The sodium hydroxide is sprayed in a fine shower onto air that's blown in to the top of a 4-metre-high cylinder of heavy-duty cardboard lined with PVC. The CO2 in the air gets absorbed into the spray and reacts, and the droplets of sodium carbonate sink down to the bottom of the cylinder.
The Calgary team of David Keith and his student Joshuah Stolaroff have drawn up an outline of how an industrial version of this process would look.
It would be like an aircraft hangar, says the New Scientist article – 'with fans at one end blowing air through a mist of sodium hydroxide from nozzles in the ceiling. Drains in the floor would collect the sodium carbonate solution.'
A snag with a scrubber
There is a snag with ths process. It takes a great deal of energy. To get the carbon dioxide out of the sodium carbonate, and recycle it back to caustic soda, requires the use of a kiln heated to 900 degrees C.
David Keith says that he thinks he can get energy costs down to $100 per tonne of CO2, which is several times more than what polluters currently pay under the European Union emissions control scheme. But he says, 'You still might end up doing it because you get into crisis mode.'
In other words, we may yet get to the stage where we simply have to get the carbon dioxide out of the atmosphere, with the main criterion being the output of the process rather than the cost.
A solar option
Meanwhile at the Swiss Federal Institute of Technology (ETH) in Zurich, they're using calcium oxide as the absorber and a solar energy source. The method of getting solar power is based on an existing system – tracking the sun with a field of mirrors and focusing the rays on a target.

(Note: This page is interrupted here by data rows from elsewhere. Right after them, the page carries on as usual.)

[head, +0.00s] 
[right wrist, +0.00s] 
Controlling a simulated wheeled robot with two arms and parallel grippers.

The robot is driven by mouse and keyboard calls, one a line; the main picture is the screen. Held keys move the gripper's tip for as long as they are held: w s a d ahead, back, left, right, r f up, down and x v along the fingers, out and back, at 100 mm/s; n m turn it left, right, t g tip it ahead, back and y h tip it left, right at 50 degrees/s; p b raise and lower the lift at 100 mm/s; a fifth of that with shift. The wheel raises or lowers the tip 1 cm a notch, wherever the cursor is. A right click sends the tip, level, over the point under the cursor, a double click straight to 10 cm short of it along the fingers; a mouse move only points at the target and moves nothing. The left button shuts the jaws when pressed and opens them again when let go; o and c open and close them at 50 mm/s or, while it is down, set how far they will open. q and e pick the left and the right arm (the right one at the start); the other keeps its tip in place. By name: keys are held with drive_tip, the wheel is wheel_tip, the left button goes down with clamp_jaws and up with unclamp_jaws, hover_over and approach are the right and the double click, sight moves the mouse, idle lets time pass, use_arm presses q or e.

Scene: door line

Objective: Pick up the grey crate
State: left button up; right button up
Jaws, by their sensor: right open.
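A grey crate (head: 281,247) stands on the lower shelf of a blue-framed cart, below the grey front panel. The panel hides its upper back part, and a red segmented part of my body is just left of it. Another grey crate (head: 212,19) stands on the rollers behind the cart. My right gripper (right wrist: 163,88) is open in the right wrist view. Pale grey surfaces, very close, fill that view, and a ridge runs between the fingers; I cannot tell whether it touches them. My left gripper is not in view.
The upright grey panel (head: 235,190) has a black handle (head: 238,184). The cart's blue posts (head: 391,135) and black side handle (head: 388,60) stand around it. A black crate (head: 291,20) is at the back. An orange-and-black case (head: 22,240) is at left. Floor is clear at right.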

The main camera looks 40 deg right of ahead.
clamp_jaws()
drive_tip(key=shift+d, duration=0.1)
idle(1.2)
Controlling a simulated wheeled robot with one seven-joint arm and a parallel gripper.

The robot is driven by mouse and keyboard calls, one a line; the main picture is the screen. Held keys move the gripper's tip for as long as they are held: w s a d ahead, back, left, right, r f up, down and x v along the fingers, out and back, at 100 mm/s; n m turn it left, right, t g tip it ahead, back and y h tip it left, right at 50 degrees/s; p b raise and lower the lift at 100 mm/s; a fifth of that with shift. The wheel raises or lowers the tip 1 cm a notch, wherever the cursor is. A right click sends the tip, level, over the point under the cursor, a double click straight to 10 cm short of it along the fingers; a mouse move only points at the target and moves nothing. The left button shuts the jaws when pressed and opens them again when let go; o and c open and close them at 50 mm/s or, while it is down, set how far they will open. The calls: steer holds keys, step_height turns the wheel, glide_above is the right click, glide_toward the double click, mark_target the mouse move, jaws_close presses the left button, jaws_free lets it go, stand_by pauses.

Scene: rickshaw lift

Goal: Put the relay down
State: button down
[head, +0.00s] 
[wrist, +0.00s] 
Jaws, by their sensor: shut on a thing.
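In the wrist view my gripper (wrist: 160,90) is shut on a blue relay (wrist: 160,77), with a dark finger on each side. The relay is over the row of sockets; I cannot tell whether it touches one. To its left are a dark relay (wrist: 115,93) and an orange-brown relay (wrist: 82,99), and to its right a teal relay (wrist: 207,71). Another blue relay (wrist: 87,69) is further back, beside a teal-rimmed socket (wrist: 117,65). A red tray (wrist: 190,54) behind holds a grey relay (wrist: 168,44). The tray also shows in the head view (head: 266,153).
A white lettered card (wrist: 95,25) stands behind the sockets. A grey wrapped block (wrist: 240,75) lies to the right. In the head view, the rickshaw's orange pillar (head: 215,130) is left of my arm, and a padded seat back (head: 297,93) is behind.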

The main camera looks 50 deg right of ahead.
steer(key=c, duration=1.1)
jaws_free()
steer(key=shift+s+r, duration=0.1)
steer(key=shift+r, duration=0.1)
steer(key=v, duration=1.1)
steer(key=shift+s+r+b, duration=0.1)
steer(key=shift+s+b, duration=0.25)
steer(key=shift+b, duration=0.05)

The ETH target for the sunlight is a transparent tube filled with pellets of calcium oxide. The solar rays heat tube and contents to 400 degrees C. Air mixed with a small amount of steam is pumped in at the bottom and rises up through the hot pellets. At this temperature, the calcium oxide reactc with the CO2 in the air to form calcium carbonate.
'By the time the air leaves, there is no CO2,' says solar researcher Aldo Steinfeld of ETH. 'We go from 385 parts per million to practically zero.'
The conversion process takes less than 15 minutes. The operator then clsoes the intake valve and inttensifies the light to push the temperature to 800 degrees C. This drives off the CO2 as a stream of pure gas, which can be taken away. And then we are back with the pellets in calcium oxide form – ready to go round the cycle again.
They've got the system working and the next step is to scale it up, but they're not yet at the stage of knowing the cost per tonne.
Carbon into cash
So there's three options for new technology here. Absorb the CO2 in a a sodium hydroxide resin at Columbia University in New York City. Or absorb the gas in a sodium hydroxide spray at Calgary. Or react it with sun-heated calcium oxide pellets at ETH.
The New Scientist article compares the three. What makes the article particularly interesting is the identity of one of the authors. He is Wallace Broecker, one of the world's leading climate scientists. So he knows all too well the scale of the global problem and the importance of finding solutions. His co-author is writer Robert Kunzig.
They like the look of the resin process that Klaus Lackner has developed at Columbia. One great advantage, they point out, is that it doesn't need much energy for recycling. Just 40 degrees will do it to release the CO2 from the resin, as against temperatures of 800 and 900 degress for the other two.
They note that Lackner hasn't yet got a cost figure, but they say that he thinks it will be cheap enough to open up commercial opportunities for his technology.
'Fruit and vegetable growers routinely enrich the air in their greenhouses with extra CO2 and can pay as much as $300 a tonne for the stuff. Lackner reckons an air scrubber attached directly to the greenhouse could beat that price.'
It turns out that he has already built a demonstration model for this, a mini-greenhouse around a metre long.
'Attached to one end is a plastic tube containing the ion exchange resin, which absorbs CO2 from the air. When most of the sodium hydroxide in the resin has been converted to sodium bicarbonate, Lackner evacuates the tube and then allows it to refill with moist air from the greenhouse. This releases the CO2, which can then be flushed out into the greenhouse. The device generates around a kilogram of CO2 per day, which is converted into biomass by tomato plants inside the greenhouse.'
The article notes that another possible use for the CO2 is for the oil industry, to flush oil out of ageing fields.
'Lackner reckons that an air scrubber capable of capturing a tonne of CO2 a day could become commercially viable both for this market and for horticulture, even in the absence of government caps on carbon emisssions.'
And if that happens, the writers say, another market would open up, which could be vast: combining air-captured CO2 with hydrogen to make methanol, a fuel for motor engines.
This technology has some interesting possibilities for the north of Scotland. It needs energy to drive it – and we're going at some stage in the future to be producing a big surplus of energy from renewable sources, which will require expensive cabling for its export.
So could an alternative for some of that energy be to be to channel it into carbon dioxide scrubbing? Could the scrubbers be a means for coping with variations in output, with a big enough bank of them to have capacity to absorb peaks?
In other words, it may be more cost-effective to make local use of the output from some of the renewables sources, and export instead the added-value product – carbon dioxide for greenhouses and oil wells.
And if efficient processes can be devised for combining carbon dioxide with hydrogen to produce methanol, then could this be done locally as well, the hydrogen being produced by renewable energy sources?
We'll look forward to following closely the progress of this technology.